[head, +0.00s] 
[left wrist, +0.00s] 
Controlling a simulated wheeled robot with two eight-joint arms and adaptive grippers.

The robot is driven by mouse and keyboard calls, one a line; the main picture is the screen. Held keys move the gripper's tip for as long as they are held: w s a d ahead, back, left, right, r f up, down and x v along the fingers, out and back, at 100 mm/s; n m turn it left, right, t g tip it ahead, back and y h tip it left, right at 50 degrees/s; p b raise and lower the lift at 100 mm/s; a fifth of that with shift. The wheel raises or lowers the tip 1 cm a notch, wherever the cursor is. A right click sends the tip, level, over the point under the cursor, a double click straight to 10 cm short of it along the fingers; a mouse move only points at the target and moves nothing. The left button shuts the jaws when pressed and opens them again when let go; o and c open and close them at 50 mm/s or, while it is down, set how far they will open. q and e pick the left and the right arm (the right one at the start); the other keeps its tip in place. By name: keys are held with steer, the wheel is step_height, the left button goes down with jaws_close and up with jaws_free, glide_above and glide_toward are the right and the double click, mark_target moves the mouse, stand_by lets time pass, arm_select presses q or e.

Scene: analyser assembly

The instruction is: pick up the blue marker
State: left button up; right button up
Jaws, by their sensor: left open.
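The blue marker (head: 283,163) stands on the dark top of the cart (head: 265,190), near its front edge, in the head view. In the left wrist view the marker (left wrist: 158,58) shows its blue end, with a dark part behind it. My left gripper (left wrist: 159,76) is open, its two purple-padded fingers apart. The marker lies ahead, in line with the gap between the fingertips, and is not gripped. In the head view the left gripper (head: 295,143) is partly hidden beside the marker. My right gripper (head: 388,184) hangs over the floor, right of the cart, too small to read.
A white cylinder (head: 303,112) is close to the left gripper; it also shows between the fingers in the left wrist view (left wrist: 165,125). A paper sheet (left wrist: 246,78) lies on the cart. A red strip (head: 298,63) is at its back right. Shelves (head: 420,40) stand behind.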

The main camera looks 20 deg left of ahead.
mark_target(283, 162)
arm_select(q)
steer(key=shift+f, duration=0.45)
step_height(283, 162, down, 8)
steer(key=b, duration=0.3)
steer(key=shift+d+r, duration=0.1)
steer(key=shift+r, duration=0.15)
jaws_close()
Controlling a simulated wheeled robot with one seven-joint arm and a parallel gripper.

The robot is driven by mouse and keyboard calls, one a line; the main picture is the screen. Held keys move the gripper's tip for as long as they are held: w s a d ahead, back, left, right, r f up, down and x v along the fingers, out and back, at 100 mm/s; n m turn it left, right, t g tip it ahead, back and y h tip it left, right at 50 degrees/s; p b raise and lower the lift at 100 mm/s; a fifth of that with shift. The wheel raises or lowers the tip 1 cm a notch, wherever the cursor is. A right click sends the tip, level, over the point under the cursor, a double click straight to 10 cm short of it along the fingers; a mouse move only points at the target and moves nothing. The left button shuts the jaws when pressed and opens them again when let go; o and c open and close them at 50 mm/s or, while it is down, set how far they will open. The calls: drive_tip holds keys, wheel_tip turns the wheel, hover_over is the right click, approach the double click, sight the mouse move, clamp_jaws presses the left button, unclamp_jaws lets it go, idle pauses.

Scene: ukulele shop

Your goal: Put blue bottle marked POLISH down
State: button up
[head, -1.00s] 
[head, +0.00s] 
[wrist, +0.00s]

▬▬▬

* _Exercise goal_: Scan the material for lines with the word "Controlling", and copy each line you find.

* _Response below_:
Controlling a simulated wheeled robot with two eight-joint arms and adaptive grippers.
Controlling a simulated wheeled robot with one seven-joint arm and a parallel gripper.

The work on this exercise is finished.